Accumulation of lignin residues in organic matter fractions of lowland rice soils: a pyrolysis-GC-MS study
In tropical Asia, multiple annual cropping of lowland rice and the associated submerged soil conditions have been linked to long-term changes in nitrogen (N) cycling and the chemical nature of soil organic matter. To identify changes in organic matter properties, two humic acid fractions and whole soil samples were obtained from field treatments of lowland rice that varied in cropping intensity, fertilizer management, and location. These samples were methylated and analyzed by pyrolysis-gas chromatography-mass spectrometry. With compounds expressed in relative abundance, whole soil was enriched in nonmethoxybenzene compounds and heterocyclic N compounds compared with extracted humic acids.
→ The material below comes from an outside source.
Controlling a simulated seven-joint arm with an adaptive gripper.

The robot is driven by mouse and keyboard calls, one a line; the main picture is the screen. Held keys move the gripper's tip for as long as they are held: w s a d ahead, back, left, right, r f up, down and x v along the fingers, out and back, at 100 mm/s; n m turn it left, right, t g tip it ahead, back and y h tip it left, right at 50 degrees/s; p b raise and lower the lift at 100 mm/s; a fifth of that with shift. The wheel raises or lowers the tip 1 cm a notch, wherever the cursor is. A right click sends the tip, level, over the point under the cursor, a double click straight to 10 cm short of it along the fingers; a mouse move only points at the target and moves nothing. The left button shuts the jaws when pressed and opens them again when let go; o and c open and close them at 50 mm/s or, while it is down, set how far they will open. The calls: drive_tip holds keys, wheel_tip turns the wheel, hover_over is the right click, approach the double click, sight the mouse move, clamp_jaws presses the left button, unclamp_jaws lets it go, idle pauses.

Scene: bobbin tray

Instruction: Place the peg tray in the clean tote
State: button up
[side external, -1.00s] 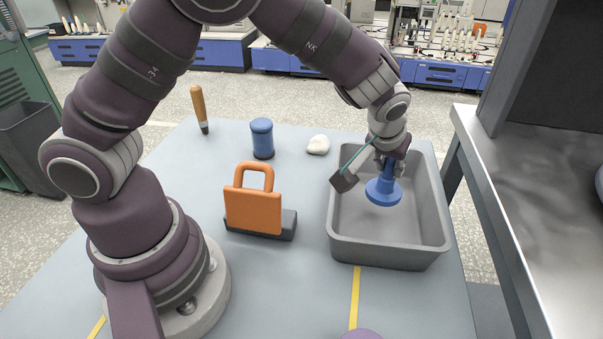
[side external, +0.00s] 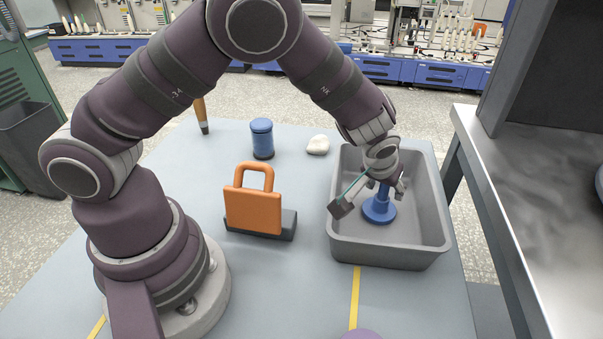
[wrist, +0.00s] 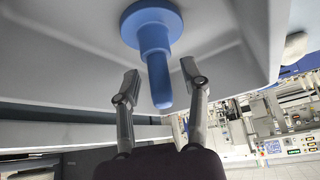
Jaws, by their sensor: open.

The young mobile humic acid (MHA) fraction had a wide diversity of methoxybenzenes that are associated with lignin residues. The more recalcitrant calcium humate (CaHA) fraction had characteristics intermediate between whole soil and MHA. Under intensified cropping and increased soil submergence, lignin residues increased in relative abundance in all three fractions. Heterocyclic N compounds decreased with intensified cropping, consistent with previous analysis by 15N nuclear magnetic resonance spectroscopy. Their parent compounds may be primarily naturally occurring heterocyclic N compounds. For whole soil, and especially the MHA, submergence effects were accentuated in treatments with high fertilizer rates, trends that may be related to the balance between input rates and degradation rates of crop residues. The ratio of myristic acid: stearic acid varied with soil submergence, fertilizer rate, and type of fraction in patterns following the abundance of methoxybenzenes. In general, responses of the MHA and CaHA to field treatments were representative of whole soil.
Olk, D. C., Dancel, M. C., Moscoso, E., Jimenez, R. R., & Dayrit, F. M. (2002). Accumulation of lignin residues in organic matter fractions of lowland rice soils: a pyrolysis-GC-MS study. Soil science, 167(9), 590-606.